**Given instruction:** Write out the listing below exactly, and omit any images you find in it.
>>>
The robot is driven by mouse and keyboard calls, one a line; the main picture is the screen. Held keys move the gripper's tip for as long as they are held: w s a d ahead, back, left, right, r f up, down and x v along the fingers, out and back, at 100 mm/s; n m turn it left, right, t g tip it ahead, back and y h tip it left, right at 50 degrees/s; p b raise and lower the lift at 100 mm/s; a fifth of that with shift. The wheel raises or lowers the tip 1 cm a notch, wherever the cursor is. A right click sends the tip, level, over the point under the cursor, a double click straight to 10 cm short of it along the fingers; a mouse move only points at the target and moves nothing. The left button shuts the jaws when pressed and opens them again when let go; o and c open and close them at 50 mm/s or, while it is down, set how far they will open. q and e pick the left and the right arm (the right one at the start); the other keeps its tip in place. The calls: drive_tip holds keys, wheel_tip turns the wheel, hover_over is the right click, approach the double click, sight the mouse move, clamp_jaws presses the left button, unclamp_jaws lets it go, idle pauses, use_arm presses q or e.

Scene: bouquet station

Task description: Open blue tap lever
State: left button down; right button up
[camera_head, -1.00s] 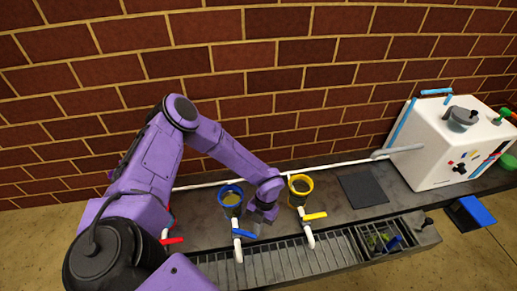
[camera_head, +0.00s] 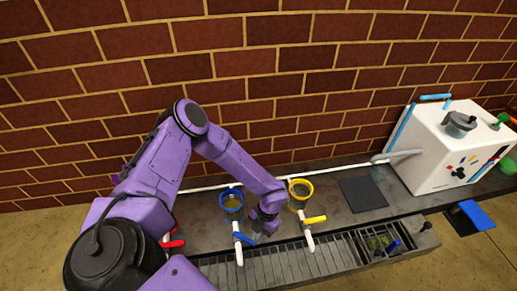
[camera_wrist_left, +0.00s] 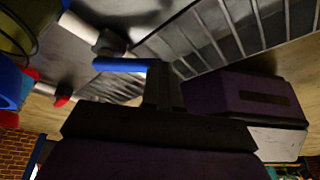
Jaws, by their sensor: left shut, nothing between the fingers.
<<<
**Task output:**
The robot is driven by mouse and keyboard calls, one a line; the main picture is the screen. Held keys move the gripper's tip for as long as they are held: w s a d ahead, back, left, right, r f up, down and x v along the fingers, out and back, at 100 mm/s; n m turn it left, right, t g tip it ahead, back and y h tip it left, right at 50 degrees/s; p b raise and lower the lift at 100 mm/s; a fifth of that with shift. The wheel raises or lowers the tip 1 cm a notch, wherever the cursor is. A right click sends the tip, level, over the point under the cursor, a double click straight to 10 cm short of it along the fingers; a mouse move only points at the target and moves nothing. The left button shuts the jaws when pressed and opens them again when let go; o and c open and close them at 50 mm/s or, while it is down, set how far they will open. q and e pick the left and the right arm (the right one at the start); the other keeps its tip in place. The calls: drive_tip holds keys, wheel_tip turns the wheel, hover_over is the right click, approach the double click, sight the mouse move, clamp_jaws presses the left button, unclamp_jaws lets it go, idle pauses, use_arm presses q or e.

Scene: bouquet station

Task description: Open blue tap lever
State: left button down; right button up
[camera_head, -1.00s] 
[camera_head, +0.00s] 
[camera_wrist_left, +0.00s] 
Jaws, by their sensor: left shut, nothing between the fingers.

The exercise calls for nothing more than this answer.